* start Record set *

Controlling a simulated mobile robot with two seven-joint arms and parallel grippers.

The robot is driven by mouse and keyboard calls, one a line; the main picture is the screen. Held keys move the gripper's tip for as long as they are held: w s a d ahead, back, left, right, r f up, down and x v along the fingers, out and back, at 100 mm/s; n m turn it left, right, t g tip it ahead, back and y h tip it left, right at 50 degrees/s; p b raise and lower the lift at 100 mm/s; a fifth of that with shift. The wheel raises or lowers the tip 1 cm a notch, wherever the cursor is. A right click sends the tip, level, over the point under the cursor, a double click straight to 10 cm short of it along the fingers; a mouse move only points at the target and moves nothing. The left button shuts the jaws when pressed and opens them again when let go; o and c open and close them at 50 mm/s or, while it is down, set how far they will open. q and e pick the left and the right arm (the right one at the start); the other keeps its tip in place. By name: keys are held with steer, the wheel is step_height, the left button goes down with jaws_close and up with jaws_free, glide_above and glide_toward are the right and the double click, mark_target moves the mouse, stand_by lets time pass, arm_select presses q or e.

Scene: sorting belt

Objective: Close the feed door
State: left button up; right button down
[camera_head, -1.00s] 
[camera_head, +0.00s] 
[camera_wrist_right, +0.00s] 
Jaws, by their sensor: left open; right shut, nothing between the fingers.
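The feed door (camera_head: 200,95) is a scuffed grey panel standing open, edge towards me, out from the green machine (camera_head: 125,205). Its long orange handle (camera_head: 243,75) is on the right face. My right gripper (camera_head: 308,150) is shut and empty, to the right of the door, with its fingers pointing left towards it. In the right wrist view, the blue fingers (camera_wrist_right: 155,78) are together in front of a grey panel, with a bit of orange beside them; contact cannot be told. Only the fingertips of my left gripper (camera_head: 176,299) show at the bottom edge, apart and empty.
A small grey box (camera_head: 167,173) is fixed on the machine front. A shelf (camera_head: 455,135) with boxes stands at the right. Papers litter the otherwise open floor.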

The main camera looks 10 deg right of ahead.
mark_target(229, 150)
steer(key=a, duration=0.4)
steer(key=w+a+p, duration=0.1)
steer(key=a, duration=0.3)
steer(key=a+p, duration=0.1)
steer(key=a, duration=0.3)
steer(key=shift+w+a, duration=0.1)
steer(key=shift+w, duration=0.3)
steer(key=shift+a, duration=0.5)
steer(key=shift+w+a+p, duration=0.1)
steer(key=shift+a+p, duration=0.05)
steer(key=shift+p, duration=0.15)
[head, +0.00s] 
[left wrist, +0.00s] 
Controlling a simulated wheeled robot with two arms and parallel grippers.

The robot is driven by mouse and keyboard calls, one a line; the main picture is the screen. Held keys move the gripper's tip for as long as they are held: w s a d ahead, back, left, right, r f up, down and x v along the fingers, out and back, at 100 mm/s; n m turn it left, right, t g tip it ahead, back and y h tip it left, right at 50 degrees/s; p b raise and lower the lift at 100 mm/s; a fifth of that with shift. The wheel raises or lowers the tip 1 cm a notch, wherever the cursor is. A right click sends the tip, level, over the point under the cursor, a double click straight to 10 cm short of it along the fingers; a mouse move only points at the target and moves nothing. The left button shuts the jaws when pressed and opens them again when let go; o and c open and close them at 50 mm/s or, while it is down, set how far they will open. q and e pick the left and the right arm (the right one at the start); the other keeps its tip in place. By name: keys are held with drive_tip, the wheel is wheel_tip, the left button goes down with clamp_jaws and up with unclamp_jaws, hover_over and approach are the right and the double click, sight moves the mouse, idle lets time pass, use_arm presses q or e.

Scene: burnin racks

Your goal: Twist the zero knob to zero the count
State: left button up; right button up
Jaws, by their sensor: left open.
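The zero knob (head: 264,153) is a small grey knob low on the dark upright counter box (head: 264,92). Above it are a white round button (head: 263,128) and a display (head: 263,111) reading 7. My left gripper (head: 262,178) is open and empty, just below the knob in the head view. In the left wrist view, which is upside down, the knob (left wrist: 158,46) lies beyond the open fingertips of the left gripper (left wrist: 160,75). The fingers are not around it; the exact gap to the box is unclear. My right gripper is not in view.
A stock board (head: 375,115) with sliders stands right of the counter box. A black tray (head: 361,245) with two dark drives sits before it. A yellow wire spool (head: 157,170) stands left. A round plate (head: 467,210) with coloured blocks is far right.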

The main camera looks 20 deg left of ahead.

* end Record set *

*What the task requires*. Search the listing above for the string "State". Copy every line that contains it.

*Answer for the task*.
State: left button up; right button down
State: left button up; right button up

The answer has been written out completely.